At a time when the cost of living is front page news, it is clear from the latest release of affordability data in relation to house prices that the cost of owning your own home is not getting any cheaper. The latest median house price to work-place earnings ratio is now at 9.05, which represents a significant increase of 32.7% compared to 2011, placing further pressure on new households. In addition, every region in England and Wales saw its affordability ratio increase between 2020 and 2021.

On the one hand, this increase does help to increase the number of new homes targeted to local authorities, up from 292,046 per annum to 298,855 p.a. compared to last year but this is still below the Government’s overall objective of delivering 300,000 per annum in England. However, the affordability ratios are going up because the housing targets are consistently not being delivered. If you look at the most recent data on the number of net additional dwellings delivered in England, for example, in 2020-21 the figure was 216,489 and in 2019-20 it was 242,702.

Like many forms of trajectory, we strongly believe local authorities need to be aiming above the target to actually hit it. Unforeseen events will always unfold when it comes to delivering specific sites which cause delay and, in some instances, no delivery at all. With the standard method still providing a target below 300,000, it is inevitable that we will continue to see a shortfall in national housing delivery on the ground. We believe this is because not enough flexibility in land supply is being provided through emerging local plans. We have to plan for the fact that not every allocated housing site will be delivered and therefore we have to overprovide in relation to the identification of housing land in local plans to provide any chance of delivering the required numbers and capping further increases in the cost of owning your own home.

Other key points to note from a regional perspective with the new affordability ratios are:

  • Regionally, London continues to have the highest affordability ratio at 12.97. Since 2011, it has increased by 52.2% (from 8.52 to 12.97). Between 2020 and 2021 the affordability ratio in London increased by 9.6%, or +1.14.
  • The North East has the lowest affordability ratio of 5.45, however it still saw an increase between 2020 and 2021 of 6.4% (+0.33).

Pegasus Group has compared the 2020 and 2021 affordability ratios to look at how the new ratios impact on the standard method housing figures. It should be noted that this is initial analysis and may be subject to change.

Impact on the Standard Method

The map below presents the capped standard method figures (with applicable urban uplifts) based on Pegasus Group’s initial analysis of the data. It shows the annual minimum local housing need based on the Government’s standard method calculation between 2022 and 2032 based on the ONS 2014-based household projections and the ONS 2021 median workplace-based house price to income ratio data.

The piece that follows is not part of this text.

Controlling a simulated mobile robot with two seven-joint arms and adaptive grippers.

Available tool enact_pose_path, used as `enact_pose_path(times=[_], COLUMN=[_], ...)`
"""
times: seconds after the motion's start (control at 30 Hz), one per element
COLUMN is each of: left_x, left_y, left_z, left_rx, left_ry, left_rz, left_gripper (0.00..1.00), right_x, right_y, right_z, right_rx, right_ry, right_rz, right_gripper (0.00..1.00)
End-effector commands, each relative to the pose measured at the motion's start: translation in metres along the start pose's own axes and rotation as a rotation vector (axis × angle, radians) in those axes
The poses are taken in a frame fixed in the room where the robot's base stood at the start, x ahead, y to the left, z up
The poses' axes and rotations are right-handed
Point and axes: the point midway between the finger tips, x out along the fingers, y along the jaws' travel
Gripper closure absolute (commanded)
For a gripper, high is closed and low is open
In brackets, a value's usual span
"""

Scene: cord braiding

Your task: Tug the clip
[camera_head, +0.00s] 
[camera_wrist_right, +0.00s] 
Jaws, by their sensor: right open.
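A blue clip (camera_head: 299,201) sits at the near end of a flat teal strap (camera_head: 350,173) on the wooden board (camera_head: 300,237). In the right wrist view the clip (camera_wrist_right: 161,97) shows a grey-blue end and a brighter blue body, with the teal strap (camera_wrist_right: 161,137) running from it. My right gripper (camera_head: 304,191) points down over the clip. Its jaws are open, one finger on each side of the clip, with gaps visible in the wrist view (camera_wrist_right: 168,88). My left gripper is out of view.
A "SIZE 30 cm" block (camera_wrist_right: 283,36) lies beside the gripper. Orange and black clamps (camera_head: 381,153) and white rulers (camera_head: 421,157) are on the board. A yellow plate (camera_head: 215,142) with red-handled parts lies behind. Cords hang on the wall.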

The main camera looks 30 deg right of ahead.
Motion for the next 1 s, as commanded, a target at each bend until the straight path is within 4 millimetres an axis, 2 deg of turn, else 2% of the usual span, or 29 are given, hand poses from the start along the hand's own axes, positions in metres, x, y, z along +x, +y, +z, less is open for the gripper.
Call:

Clicking on each local authority on the map also presents the annual standard method figure over the previous ten-year timeframe of 2021-31 using the 2020 affordability ratio data, as well as the total change and percentage change between the two figures.

Key points to note from the standard method calculations are:

  • Using the 2020 affordability data, the total standard method figure for housing in England was 292,046 per annum between 2021 and 2031. When the 2021 affordability ratios are used in the calculation for the period 2022-32, this increases by just over 6,800 (a rise of 2.3%) dwellings per annum (dpa) – to 298,855.
  • Looking at individual local authorities, West Somerset sees the biggest percentage increase in its standard method target between the two affordability ratio datasets, with an increase of 38.7%, which equates to 33 additional dwellings per annum (from 85 dpa to 117 dpa). The local authority with the second highest percentage increase is Melton at 14.9% (an increase of 30 dpa – from 201 dpa to 231 dpa). Copeland saw the largest percentage decrease between the two affordability ratio datasets at 51.2%% (a decrease of 4 dpa – from 8 dpa to 4 dpa) followed by Richmondshire with a decrease of 37%. This represents a decline of 4 dpa – from 10 dpa to 6 dpa.
  • In absolute terms, Birmingham sees the largest increase in dwellings between the two sets of calculations with the dpa figure increasing from 6,750 using the 2020 affordability ratio data to 7,136 when the 2021 ratio is used (a 5.7% increase – 386 dpa). Birmingham is followed by Bristol with an increase of 222 dpa (7% dpa) between the two datasets. At the opposite end of the spectrum, Newham sees the largest absolute decrease in dwellings per annum according to the standard method with the figure declining by 162 dpa (3.4%).